We notice each of the grounds of appellant's motion for rehearing, in inverse order.
(1) Newly discovered evidence. The property in question was stolen on the night of February 5, 1933. Appellant and his witnesses locate him at the residence of Mr. Turner that night, thus making out a defense of an alibi, if believed by the jury. The two newly discovered witnesses make affidavits that they knew appellant well, and that they saw and were with him at Turner's residence on the night of February 5, 1933. Being well known to and by appellant, such knowledge was necessarily known to appellant at the time of his trial, and hence can not in any sense be said to be newly discovered. Aven v. State,95 Tex. Crim. 155; Behrens v. State, 99 Tex.Crim. Rep.; Garlington v. State, 99 Tex.Crim. Rep.; White v. State, 94 Tex.Crim. Rep.; Cooper v. State, 103 Tex. Crim. 226; Brady v. State, 119 Tex.Crim. Rep.; Jackson v. State, 115 Tex.Crim. Rep..
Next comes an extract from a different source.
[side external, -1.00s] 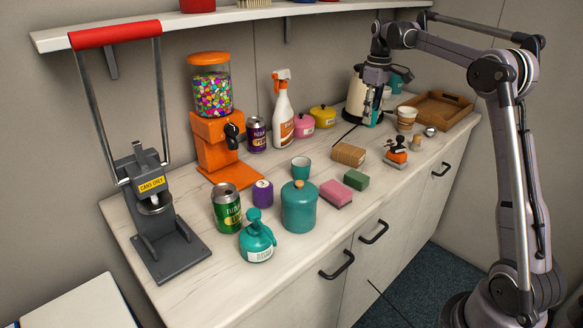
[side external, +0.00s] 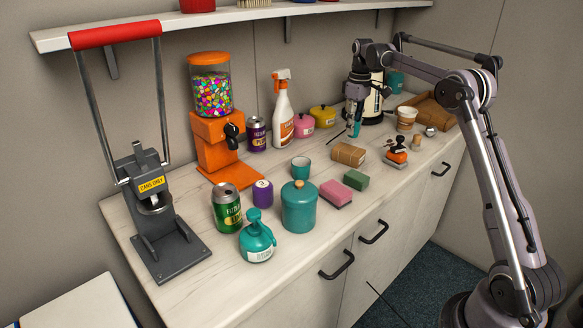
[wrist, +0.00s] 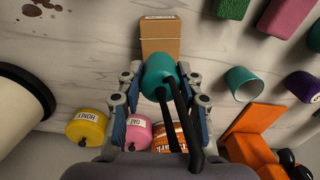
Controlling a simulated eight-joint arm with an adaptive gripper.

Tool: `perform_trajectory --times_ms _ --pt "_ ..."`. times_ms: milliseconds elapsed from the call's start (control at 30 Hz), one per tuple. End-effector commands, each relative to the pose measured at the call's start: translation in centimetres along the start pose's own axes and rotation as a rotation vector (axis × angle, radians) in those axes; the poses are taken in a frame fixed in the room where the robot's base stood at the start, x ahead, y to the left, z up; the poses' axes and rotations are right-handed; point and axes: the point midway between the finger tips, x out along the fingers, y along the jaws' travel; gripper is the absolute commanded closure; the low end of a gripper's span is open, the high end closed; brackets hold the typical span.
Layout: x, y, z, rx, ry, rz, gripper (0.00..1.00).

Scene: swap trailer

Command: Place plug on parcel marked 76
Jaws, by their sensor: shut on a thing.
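My gripper (side external: 354,112) is shut on a teal plug (side external: 356,129) with a black cord. In the wrist view the plug (wrist: 159,72) sits between the two fingers of my gripper (wrist: 160,88), its cord running back toward the camera. The brown parcel (side external: 348,154) lies on the counter just in front of the gripper in the side view. In the wrist view the parcel (wrist: 160,32) is just beyond the plug, which overlaps its near edge. A pale label shows at the parcel's far end, but I cannot read its number. The plug appears held above the counter.
A stamp (side external: 397,150) and a green sponge (side external: 356,180) lie near the parcel. The kettle (side external: 373,105), yellow pot (side external: 323,117) and pink pot (side external: 303,126) stand behind. A teal cup (side external: 300,167) stands left. A paper cup (side external: 405,119) stands right.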

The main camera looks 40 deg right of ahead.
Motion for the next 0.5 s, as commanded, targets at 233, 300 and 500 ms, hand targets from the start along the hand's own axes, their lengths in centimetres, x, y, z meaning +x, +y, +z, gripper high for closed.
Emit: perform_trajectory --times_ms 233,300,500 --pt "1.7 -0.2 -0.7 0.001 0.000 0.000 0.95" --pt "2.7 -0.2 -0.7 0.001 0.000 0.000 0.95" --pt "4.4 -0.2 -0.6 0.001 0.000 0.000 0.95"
(2) The allegation of the date of the alleged theft as of January 7, 1933, is not fatally variant from proof of such theft on February 5, 1933, the indictment having been returned in April of said year. Article 396, C. C. P., subdiv. 6; Lucas v. State, 27 Texas App., 323; Cudd v. State, 28 Texas App., 129; Venn v. State, 85 Tex.Crim. Rep.; Daniel v. State, 90 Tex.Crim. Rep.; Guynes v. State, 96 Tex. Crim. 650; Mathis v. State, 97 Tex.Crim. Rep..
(3) The evidence appears to be entirely sufficient. The recitals of the facts herein in our original opinion are correct, and show ample testimony to support the verdict.
Being unable to agree with any contention made by appellant, the motion for rehearing will be overruled.